Se sentir moins seul

Bien que les dessins animés comme Peppa Pig, Masha et Michka, ou encore Paw Patrol fassent eux aussi des audiences records sur les plates-formes en ligne, les enfants plébiscitent également les comptines et les tests de jouets. Lancée par un couple britannique en 2011, la chaîne de chansonnettes Little Baby Bum était devenue, quatre ans plus tard, l’une des cinq chaînes les plus influentes au monde en nombre de vues sur YouTube. En France, des chaînes de comptines, comme la très populaire Le Monde des Titounis, diffusent dans plusieurs langues.

Comptines et chansons - 3h - Monde des Titounis - Ah les crocodiles
Durée : 03:00:42

Des choix plutôt naturels, souvent dans le prolongement des programmes de télévision pour la jeunesse. « Mais, d’eux-mêmes, les enfants vont aussi beaucoup regarder des vidéos d’autres enfants qui s’amusent comme eux le feraient, une sorte de moyen de se sentir moins seul : courses de voitures, batailles de Playmobil, etc. », estime Cyril Di Palma, délégué général de l’association Génération numérique, qui fait de la sensibilisation auprès des écoliers français.

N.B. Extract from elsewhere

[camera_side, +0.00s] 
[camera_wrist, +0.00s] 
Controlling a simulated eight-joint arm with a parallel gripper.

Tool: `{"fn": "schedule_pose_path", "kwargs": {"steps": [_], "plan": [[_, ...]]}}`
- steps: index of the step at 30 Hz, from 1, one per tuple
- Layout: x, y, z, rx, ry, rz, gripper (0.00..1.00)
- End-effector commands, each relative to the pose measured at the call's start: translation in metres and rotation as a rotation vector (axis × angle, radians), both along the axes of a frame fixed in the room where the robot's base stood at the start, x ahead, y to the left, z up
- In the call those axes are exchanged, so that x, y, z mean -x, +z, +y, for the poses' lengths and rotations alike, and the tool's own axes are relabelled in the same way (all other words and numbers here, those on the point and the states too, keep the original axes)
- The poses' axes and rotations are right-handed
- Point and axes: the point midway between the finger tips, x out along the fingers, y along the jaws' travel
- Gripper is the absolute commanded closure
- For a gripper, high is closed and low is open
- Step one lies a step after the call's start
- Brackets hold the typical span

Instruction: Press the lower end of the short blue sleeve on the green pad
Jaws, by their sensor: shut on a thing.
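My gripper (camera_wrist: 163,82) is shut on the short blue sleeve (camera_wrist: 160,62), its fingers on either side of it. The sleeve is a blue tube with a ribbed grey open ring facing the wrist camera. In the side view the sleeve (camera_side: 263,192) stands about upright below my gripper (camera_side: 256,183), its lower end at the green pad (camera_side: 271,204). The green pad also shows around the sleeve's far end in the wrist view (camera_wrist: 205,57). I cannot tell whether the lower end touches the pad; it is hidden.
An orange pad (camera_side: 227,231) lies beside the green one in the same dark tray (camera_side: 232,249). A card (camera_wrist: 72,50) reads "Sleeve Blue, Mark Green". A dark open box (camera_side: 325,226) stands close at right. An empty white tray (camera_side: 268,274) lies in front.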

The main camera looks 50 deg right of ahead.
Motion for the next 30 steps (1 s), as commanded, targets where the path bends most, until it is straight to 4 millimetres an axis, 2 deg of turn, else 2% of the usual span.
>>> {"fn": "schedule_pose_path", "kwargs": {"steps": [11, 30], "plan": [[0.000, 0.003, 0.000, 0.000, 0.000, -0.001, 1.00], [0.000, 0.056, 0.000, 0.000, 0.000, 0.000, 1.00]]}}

« Ces déballages de jouets appellent à des mécanismes, des invariants qui existaient déjà avant et qui fonctionnent auprès des plus jeunes, les moins de 8 ans essentiellement : l’instantanéité, la surprise, une forme d’interactivité. De plus, ces vidéos YouTube sont généralement filmées sans effets spéciaux, de façon très basique. Cela renforce le sentiment d’identification, car les enfants n’aiment pas avoir la sensation qu’on leur ment, qu’il y a du faux », explique Coralie Damay, enseignante-chercheuse à l’ISC Paris, spécialiste du marketing de l’enfant.

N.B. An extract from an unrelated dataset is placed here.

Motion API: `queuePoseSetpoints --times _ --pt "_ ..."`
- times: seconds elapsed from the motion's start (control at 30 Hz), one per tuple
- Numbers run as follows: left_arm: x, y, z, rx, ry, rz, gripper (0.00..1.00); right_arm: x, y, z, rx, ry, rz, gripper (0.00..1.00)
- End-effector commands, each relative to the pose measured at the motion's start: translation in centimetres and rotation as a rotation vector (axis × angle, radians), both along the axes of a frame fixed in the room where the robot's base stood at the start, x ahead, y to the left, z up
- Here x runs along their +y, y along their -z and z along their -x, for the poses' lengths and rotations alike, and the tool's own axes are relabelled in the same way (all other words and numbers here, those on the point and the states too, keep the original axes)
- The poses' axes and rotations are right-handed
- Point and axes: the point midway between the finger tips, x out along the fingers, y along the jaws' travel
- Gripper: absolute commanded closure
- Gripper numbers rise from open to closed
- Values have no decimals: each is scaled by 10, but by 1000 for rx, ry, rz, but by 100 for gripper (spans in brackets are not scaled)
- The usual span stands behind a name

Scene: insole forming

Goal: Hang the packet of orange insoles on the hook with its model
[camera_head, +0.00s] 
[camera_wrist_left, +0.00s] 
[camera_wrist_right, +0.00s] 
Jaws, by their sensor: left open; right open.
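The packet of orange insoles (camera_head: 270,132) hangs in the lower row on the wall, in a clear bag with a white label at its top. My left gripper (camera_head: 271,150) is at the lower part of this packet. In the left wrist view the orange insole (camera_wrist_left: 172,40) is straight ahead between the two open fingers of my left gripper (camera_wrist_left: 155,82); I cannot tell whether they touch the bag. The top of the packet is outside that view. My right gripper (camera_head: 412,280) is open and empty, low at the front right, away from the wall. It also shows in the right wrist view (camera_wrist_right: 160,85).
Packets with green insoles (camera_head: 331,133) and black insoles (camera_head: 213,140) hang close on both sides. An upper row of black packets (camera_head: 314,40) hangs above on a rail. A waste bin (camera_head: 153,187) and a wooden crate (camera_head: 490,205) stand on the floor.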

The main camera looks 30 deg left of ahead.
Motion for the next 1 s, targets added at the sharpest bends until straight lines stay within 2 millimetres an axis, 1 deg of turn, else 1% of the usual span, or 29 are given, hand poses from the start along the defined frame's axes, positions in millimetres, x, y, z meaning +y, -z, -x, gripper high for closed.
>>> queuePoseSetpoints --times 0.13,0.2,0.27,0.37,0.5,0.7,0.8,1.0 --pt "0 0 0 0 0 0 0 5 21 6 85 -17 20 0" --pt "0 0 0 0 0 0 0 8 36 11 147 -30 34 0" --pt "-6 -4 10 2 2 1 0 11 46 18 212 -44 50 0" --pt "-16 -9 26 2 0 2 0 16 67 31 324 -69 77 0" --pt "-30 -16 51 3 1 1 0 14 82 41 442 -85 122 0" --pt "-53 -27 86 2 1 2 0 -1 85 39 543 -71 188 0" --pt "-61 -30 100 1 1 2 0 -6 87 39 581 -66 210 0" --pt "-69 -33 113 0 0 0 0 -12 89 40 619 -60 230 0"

En 2016, sur les cent premières chaînes YouTube en termes d’audience, tous publics confondus, vingt étaient par exemple consacrées aux ouvertures de jouets, rappelle le Guardian. Les déballages d’œufs-surprises en plastique ou en chocolat sont l’une des catégories préférées des enfants. Un succès qui se confirme dans les cours de récré : Splash Toys, le distributeur en France des L.o.L Surprise !, a vendu plus de 780 000 pièces sur le territoire depuis leur lancement, en avril 2017. Stars sur YouTube, ces boules de plastique scellées par plusieurs couches d’emballage dévoilant au fur et à mesure une poupée et ses accessoires sont véritablement conçues pour l’« unboxing ».

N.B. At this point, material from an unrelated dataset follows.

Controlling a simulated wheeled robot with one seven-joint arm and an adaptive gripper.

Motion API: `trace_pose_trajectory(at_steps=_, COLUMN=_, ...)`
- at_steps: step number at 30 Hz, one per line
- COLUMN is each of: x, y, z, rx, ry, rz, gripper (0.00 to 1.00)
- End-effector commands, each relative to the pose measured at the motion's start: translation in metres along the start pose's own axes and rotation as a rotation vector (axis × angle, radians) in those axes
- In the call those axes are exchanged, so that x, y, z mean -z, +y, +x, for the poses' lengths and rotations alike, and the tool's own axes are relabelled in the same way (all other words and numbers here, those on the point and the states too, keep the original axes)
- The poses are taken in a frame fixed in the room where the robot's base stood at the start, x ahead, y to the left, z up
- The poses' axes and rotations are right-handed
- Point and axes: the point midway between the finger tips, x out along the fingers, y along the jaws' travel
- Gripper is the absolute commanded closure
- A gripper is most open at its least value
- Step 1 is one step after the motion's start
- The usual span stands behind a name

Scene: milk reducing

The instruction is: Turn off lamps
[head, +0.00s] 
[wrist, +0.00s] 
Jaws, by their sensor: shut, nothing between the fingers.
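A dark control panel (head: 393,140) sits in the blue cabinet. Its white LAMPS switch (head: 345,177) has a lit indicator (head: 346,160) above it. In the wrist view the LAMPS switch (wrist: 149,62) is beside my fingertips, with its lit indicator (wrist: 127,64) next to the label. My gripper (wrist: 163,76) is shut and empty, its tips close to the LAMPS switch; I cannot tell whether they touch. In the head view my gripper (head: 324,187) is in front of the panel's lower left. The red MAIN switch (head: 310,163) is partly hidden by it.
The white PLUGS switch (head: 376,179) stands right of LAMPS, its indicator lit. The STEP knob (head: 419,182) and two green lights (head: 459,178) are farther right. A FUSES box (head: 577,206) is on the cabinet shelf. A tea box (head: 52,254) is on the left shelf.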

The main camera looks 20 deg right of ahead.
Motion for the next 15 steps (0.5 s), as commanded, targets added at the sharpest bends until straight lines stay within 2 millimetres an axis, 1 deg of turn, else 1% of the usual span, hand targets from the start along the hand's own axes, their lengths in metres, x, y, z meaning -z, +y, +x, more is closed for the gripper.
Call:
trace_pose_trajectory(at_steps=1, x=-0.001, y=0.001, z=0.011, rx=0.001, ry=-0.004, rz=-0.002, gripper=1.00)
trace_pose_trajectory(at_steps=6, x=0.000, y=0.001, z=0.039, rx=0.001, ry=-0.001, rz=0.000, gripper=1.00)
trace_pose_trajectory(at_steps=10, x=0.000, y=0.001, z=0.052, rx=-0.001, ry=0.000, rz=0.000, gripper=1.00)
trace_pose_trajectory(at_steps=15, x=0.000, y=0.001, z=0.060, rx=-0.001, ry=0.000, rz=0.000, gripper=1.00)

Dans les chaînes les plus plébiscitées par les tout-petits, il y a aussi celles qui, à l’instar de Studio Bubble Tea, mettent notamment en scène des enfants en train de jouer. Des pratiques aujourd’hui contestées par les associations de défense des enfants.

[JOUET] Pêche aux surprises - Studio Bubble Tea unboxing blind bags
Durée : 10:48

Tunnel de vidéos

Les audiences impressionnantes de ces contenus s’expliquent d’abord par le phénomène de répétition et la fascination exercée sur les enfants. Au même titre qu’ils peuvent regarder plusieurs fois d’affilée le même dessin animé sans se lasser, comptines mais aussi jeux vont retenir indéfiniment l’attention des plus jeunes. Ce que critique Samuel Comblez, directeur des opérations de l’association e-Enfance :

« Par rapport à la télévision, ils peuvent choisir eux-mêmes le programme sur YouTube. Ils regardent les programmes dans la solitude, c’est ça le danger. Ils regardent des programmes prétendument adaptés à leur âge : des dessins animés, des animations très colorées, très rythmées, des sons plus forts qu’à la télévision… Ça capte énormément l’attention. Les enfants sont hypnotisés par ces messages. »
Des compilations de dessins animés de deux heures

Les professionnels de l’enfance rappellent qu’il est essentiel que les parents s’impliquent dans la vie en ligne de leur progéniture et en limitent le temps passé : « Par ailleurs, je ne crois pas qu’il y ait un âge où l’enfant soit en capacité de se limiter lui-même dans le visionnage », estime Claire Blanchet. Avec YouTube Kids, une application mobile à destination des enfants dont la modération est plus stricte, la plate-forme limite à trente minutes la lecture automatique des vidéos, mais force est de constater que de nombreux enfants consultent encore YouTube sur le site principal, plus ouvert. Les créateurs de contenus, y compris les chaînes officielles de dessins animés, n’hésitent pas à proposer des compilations de dessins animés de deux heures.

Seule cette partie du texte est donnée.